極北の頭/水木レナ への簡単な感想

 応募作品への、主催者フィンディルから簡単な感想を置いています。

 指摘については基本的に「作者の宣言方角と、フィンディルの解釈方角の違い」を軸に書くつもりです。

 そんなに深い内容ではないので、軽い気持ちで受け止めてくださればと思います。




極北の頭/水木レナ

https://kakuyomu.jp/works/16816927862649305195


フィンディルの解釈では、本作の方角は北西です。かなり難しい判断なんですけどね。

本作はまず、ここがどこで、ここに誰が何人いて、誰が誰と話しているのかという状況がよくわかりませんでした。丁寧に読めばわからないこともないのですが、非常にわかりにくい。つまり文章のわかりにくさですね。

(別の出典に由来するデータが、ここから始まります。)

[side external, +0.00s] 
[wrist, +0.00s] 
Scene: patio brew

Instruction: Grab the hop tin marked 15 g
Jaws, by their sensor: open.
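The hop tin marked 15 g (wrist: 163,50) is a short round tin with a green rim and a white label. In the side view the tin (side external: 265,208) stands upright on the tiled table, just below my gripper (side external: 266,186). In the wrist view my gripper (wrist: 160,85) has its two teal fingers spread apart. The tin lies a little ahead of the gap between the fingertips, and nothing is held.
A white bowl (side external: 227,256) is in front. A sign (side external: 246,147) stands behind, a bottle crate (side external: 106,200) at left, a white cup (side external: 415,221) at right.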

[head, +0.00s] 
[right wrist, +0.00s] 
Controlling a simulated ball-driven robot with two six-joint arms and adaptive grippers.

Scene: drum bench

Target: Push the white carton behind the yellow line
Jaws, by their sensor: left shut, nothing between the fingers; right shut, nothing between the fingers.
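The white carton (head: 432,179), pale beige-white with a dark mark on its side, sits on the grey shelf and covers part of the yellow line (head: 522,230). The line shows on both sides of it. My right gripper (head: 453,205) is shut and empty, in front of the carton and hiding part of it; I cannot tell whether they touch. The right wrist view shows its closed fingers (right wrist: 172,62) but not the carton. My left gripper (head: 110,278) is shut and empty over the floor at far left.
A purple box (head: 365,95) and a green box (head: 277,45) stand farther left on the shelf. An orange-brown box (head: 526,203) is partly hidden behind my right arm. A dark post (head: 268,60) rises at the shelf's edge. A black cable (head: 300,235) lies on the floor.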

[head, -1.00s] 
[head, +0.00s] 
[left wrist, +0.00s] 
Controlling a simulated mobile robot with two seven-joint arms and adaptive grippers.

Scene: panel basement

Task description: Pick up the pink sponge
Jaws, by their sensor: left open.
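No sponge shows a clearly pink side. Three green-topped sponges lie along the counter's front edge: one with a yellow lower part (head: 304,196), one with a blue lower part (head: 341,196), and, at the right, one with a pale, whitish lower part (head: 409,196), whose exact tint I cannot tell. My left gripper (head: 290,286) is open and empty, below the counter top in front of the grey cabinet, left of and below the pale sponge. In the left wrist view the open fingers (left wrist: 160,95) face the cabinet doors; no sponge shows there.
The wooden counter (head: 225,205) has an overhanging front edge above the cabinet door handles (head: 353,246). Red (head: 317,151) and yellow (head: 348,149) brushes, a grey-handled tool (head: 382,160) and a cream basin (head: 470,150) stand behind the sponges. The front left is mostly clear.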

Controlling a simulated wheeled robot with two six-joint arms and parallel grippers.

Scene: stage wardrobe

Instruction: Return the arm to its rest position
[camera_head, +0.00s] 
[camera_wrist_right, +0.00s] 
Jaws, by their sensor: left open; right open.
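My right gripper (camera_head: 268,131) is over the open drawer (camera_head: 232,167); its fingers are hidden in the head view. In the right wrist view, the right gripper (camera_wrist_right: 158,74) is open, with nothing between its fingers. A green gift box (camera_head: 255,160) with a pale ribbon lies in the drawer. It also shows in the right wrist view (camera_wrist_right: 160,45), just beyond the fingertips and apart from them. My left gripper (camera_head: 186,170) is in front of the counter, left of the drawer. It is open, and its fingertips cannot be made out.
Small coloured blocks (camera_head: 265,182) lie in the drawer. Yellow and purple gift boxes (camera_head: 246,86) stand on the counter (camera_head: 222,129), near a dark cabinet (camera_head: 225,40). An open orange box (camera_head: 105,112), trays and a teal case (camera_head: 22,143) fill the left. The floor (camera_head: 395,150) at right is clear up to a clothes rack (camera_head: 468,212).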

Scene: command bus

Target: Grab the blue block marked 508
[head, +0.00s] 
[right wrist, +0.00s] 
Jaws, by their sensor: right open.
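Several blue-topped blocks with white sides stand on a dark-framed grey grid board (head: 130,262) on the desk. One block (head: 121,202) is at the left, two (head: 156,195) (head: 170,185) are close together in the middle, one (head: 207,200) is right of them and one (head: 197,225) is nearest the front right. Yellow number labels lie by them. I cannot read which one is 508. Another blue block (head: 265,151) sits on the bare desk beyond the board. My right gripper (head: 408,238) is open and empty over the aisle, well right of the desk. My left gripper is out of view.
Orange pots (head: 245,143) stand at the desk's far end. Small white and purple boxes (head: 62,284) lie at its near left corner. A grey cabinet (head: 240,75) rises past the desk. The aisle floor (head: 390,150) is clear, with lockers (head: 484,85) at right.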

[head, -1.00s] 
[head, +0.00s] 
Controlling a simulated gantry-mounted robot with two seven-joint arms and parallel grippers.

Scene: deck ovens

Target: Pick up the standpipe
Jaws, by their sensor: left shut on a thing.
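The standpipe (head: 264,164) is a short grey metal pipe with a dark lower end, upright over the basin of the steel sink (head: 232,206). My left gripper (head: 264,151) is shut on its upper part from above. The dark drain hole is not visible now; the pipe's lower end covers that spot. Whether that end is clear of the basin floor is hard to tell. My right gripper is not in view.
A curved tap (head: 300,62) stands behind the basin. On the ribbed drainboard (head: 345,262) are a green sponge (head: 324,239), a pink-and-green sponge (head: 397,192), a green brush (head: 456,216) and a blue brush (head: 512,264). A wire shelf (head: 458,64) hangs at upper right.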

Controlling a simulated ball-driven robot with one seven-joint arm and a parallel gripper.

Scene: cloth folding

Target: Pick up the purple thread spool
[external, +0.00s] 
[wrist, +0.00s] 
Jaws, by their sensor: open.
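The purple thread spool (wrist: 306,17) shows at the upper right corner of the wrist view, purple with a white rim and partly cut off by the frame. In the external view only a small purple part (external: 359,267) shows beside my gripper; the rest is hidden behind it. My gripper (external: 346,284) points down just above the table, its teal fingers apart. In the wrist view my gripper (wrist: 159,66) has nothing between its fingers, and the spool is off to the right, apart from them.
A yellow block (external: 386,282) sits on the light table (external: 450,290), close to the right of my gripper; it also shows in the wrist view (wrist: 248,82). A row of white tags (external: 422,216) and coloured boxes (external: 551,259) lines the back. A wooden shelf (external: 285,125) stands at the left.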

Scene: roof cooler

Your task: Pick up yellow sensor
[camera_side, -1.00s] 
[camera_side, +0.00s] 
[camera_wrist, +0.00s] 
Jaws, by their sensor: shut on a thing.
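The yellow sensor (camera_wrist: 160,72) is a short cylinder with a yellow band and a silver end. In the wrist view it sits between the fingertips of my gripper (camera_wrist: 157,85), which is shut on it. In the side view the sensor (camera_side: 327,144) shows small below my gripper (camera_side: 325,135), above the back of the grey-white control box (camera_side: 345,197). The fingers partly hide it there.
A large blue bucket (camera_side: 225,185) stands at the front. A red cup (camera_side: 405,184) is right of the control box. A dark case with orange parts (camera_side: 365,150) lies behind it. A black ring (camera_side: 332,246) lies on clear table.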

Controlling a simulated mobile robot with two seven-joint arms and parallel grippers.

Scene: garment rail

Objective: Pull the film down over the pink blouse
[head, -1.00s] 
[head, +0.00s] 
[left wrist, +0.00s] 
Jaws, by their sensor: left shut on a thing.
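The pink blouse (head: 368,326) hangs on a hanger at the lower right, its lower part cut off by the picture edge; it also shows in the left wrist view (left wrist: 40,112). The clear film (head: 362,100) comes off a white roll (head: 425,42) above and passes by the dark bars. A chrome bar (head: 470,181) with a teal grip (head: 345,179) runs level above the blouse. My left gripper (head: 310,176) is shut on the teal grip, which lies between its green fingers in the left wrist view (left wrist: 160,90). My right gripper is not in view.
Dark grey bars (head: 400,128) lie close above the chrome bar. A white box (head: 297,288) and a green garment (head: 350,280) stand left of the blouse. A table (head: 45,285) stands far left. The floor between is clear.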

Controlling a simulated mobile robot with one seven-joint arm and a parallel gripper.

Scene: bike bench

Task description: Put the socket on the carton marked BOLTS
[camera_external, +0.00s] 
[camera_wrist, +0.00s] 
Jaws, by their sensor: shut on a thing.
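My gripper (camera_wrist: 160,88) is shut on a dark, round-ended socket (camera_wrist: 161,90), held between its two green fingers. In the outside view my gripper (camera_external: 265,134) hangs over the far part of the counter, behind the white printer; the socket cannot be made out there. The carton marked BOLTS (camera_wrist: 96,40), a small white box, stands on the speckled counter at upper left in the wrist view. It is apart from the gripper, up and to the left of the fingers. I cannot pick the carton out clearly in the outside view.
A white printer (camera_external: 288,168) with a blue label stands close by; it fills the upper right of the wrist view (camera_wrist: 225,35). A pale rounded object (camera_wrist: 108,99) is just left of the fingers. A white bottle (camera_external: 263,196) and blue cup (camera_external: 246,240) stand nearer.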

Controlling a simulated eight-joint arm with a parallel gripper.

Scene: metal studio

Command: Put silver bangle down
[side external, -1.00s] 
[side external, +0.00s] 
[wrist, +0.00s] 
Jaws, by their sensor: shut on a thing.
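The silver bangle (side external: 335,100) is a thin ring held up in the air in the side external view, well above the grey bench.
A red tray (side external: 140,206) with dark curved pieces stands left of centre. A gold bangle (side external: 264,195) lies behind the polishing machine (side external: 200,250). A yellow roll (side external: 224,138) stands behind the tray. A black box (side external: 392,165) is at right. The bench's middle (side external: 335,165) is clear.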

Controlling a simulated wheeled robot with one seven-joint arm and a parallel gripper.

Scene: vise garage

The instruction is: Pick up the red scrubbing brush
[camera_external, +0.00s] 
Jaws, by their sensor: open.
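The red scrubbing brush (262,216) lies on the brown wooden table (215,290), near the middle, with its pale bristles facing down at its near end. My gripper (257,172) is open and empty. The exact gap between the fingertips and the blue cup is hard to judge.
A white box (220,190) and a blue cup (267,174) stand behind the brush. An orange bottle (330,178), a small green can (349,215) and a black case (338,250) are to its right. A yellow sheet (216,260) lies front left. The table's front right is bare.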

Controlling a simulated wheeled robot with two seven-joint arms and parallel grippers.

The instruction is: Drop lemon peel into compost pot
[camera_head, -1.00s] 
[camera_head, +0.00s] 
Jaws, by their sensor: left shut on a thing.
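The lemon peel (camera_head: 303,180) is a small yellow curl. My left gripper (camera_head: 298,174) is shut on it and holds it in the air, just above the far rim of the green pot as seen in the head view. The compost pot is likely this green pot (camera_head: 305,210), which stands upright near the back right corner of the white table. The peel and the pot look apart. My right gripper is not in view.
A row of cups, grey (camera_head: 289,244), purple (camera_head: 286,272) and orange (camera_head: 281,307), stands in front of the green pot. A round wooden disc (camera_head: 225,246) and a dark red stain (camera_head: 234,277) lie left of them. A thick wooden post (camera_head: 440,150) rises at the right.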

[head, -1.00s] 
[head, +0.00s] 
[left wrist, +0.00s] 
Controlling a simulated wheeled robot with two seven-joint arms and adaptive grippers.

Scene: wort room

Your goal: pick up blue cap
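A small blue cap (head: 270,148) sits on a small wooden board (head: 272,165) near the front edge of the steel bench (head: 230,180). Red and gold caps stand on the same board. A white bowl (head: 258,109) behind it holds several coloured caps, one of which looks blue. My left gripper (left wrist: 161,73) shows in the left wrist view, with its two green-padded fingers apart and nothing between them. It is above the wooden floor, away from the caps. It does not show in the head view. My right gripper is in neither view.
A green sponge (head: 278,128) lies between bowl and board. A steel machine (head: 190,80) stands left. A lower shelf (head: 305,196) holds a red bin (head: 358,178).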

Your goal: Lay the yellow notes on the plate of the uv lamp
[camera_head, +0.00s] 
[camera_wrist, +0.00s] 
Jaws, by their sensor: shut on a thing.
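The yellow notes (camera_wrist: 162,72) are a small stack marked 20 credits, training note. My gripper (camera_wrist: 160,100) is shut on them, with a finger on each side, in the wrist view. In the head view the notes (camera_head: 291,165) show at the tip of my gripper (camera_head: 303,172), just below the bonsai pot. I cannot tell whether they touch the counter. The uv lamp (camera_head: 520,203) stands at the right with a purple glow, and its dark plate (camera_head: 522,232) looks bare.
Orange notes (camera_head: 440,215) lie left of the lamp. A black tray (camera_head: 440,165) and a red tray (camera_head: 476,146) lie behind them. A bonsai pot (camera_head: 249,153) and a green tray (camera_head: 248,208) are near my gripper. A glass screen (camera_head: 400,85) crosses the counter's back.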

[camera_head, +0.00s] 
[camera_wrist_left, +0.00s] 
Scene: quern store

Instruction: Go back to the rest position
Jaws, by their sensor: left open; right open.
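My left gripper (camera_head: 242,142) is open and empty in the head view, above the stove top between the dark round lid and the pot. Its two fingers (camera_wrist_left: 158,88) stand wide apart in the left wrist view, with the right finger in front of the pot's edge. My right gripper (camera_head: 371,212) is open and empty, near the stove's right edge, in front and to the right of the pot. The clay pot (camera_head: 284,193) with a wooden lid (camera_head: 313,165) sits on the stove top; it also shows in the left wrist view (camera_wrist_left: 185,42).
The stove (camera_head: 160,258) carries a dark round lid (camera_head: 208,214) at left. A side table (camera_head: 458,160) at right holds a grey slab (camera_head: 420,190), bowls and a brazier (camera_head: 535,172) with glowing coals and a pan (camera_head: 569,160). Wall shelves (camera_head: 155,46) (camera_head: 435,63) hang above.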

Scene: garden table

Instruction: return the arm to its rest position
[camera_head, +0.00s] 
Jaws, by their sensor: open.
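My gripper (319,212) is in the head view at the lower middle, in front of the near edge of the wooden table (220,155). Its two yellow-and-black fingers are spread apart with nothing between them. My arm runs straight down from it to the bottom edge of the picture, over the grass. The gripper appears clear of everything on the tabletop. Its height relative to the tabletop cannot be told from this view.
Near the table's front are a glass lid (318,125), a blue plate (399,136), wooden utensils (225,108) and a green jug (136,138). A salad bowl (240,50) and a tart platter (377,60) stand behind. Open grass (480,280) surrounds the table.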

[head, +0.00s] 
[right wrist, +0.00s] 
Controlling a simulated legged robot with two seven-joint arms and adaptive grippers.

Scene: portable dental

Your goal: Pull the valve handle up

それとは別に本作は、どんな世界観なのかや首相は何者なのかなどの内容のわかりにくさもあります。こちらはわかりにくくてOKなところなのですが、内容のわかりにくさと文章のわかりにくさが混ざることで、ジャンルすら判然としないという状態になっているように感じます。

内容がわかりにくいからこそ文章はわかりやすいものにするのは、西向きの基本だと考えます。書いてある内容がわかりにくいのだから、わかりにくくする必要のない文章面は洗練させておく。それによって内容のわかりやすさに集中させる。内容面も文章面もわかりにくいと悪い混沌だけが残ってしまいます。

ただ文章面のわかりにくさというのは、南向きと捉えることもできます。ここがどこで誰が何人いて誰が誰と話しているのかもわからないというのは、南の領域においては価値と認められるところです。ただその場合にはそれらしい所作があるものですが(文章がマーブルになる感じ)、本作のわかりにくさは単なる文章技術に由来するものであるように感じました。

なので文章面のわかりにくさを方向性から除外してみると、天体を思わせる壮大っぽい世界観・ラグビーなどの突飛な描写・首相の掴みにくい殊勝かつ尊大さ、という不条理ギャグと考えるのが自然であると思います。ただ本作の場合は各種パーツが不条理ということではなく、それらのぶつけ方・合わせ方から不条理を醸成していますので、北西と考えるのが自然なのかなという印象を持っています。ギャグって北西あたりに収束しやすい印象があります。コメディは真北ですが。


個人的な解釈ですが、首相は北極星なのかな? という気がしました。天体を思わせる世界観、「極北の頭」というタイトル、北極星と首相ともに「人々に進むべき方向を指し示す」性質を持つ、みたいなところから北極星なのかなー? と思いましたが、これは余談となる個人的な解釈です。